Do you have any thoughts on the future of writing — both in fiction and journalism?
I’m pretty optimistic about the outlook of both. I acknowledge that these are tumultuous times, in both journalism and fiction, but there will always be a need for good writers as well as a fresh crop of writers hungry to fill that need. The ways in which those writers reach those readers—and how they get paid to do so—are in flux, and that can be quite a challenge. But things have never been easy for writers, nor do I think they ever will be, as much as I wish otherwise.
You had just finished the draft of your new novel. Do you mind sharing some details about it?
The novel is an urban fantasy story that takes place in the punk/hardcore scene in 1994. It’s about a 21-year-old punk named Pete who’s able to make magic, although he’s not really sure how it works or what he’s able to do with it. Mostly, he’s embarrassed about it and tries to hide it—that is, until he meets a punk band who seem to know more about magic than he ever thought possible. I’m still in the process of revising my draft, but hopefully it’ll be polished and off to find a publisher before too long.

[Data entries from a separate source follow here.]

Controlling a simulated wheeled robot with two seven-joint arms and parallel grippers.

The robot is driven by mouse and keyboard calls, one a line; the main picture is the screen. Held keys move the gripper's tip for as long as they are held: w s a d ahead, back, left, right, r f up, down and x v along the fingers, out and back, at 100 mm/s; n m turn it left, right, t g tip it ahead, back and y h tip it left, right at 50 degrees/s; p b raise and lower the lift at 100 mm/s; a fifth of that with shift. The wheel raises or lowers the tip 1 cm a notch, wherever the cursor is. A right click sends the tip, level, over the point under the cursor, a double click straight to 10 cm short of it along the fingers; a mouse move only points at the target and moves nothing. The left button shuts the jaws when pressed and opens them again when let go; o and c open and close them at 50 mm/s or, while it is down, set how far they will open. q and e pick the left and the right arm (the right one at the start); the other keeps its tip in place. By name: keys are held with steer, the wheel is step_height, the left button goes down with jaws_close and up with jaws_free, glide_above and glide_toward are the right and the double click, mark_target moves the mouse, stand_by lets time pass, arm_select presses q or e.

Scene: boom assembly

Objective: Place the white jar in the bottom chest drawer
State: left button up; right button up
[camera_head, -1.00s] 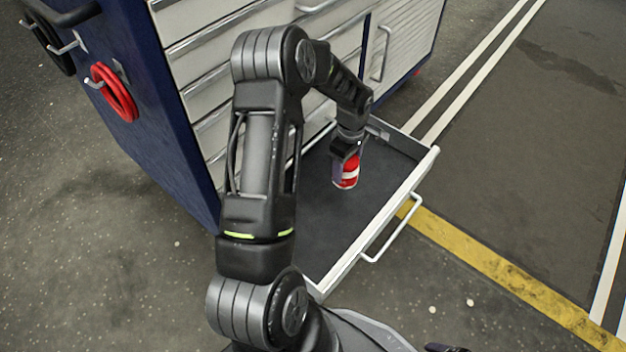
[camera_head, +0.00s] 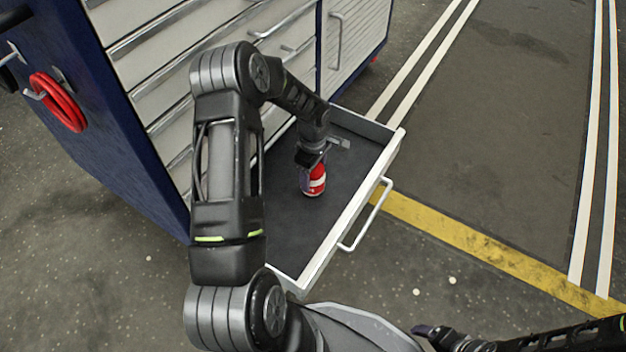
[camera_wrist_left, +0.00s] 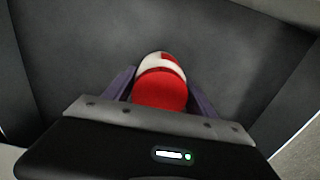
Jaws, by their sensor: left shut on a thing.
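A red jar with a white band (camera_head: 314,182) is inside the open drawer (camera_head: 348,216), over its dark floor. Whether its base touches the floor is unclear. My left gripper (camera_head: 311,164) reaches down from above and is shut on it. In the left wrist view the jar (camera_wrist_left: 160,88) is between the two fingers, its red end toward the camera. The drawer is pulled out low on the blue and grey chest (camera_head: 140,70). My right gripper (camera_head: 440,335) shows partly at the bottom edge; its fingers are too unclear to read.
The drawer's front handle (camera_head: 368,215) sticks out toward the lower right. Red rings (camera_head: 58,103) hang on the chest's blue side. The floor (camera_head: 480,130) to the right is clear, with white lines and a yellow stripe (camera_head: 480,245).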

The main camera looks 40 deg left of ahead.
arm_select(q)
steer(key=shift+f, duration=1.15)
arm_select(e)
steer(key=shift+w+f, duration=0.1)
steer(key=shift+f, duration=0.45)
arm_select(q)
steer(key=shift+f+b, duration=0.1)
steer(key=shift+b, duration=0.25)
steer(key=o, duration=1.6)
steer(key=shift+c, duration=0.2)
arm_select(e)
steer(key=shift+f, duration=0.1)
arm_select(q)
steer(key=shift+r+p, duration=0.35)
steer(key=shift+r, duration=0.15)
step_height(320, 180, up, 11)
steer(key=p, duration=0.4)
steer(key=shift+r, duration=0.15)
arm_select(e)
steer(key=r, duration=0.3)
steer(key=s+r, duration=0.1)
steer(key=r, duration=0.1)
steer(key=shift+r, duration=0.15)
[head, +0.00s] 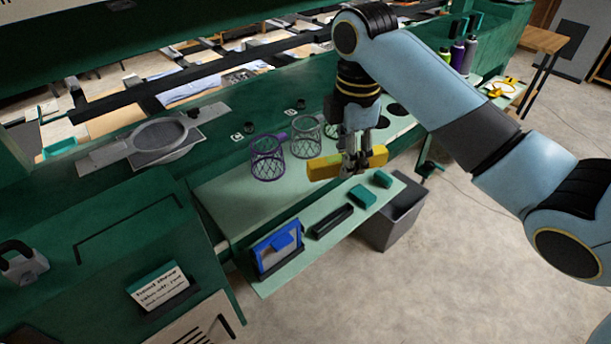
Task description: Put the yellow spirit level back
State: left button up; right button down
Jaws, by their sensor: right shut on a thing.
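The yellow spirit level (324,168) is a short yellow bar. My right gripper (352,165) is shut around its middle and holds it roughly level, above the front part of the pale green worktop (228,204). The fingers hide the middle of the bar. Below it, a narrow front shelf (292,268) carries a blue item in a holder (279,248), a long black open tray (333,221) and two teal blocks (362,196). My left gripper does not show.
Wire baskets, one purple (267,158) and one grey (305,137), stand behind the level. A grey bin (394,217) is under the shelf's right end. Bottles (457,55) stand at the back right. The floor at front right is clear.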

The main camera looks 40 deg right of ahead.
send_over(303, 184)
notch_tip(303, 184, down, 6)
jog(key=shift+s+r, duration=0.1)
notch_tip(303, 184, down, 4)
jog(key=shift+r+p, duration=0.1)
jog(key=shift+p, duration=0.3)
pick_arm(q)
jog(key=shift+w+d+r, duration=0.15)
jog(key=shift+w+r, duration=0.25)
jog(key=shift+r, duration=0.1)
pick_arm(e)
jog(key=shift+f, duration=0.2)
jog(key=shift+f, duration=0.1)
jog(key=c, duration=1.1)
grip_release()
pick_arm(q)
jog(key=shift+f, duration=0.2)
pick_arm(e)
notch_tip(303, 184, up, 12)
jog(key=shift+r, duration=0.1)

I’m currently revising a science fiction novel for kids, and I have a Goosebumps book that’s coming out through Scholastic this summer (it ties into the upcoming Goosebumps movie). I also have a couple short stories appearing in anthologies soon: “The Projectionist,” which will be in Hex Publishers’ Nightmares Unhinged, and “Daughter of the Drifting,” which will appear in Stone Skin Press’ Swords v. Cthulhu. The first is horror, and the second is fantasy with a Lovecraftian theme. I’m also working on editing a couple anthologies of my own, both of the science fiction/fantasy variety. Oh, and I have a proposal for a nonfiction book that’s making the rounds with editors right now—and the topic involves both speculative fiction and music. So hopefully most (if not all) of these things will be appearing in some form soon.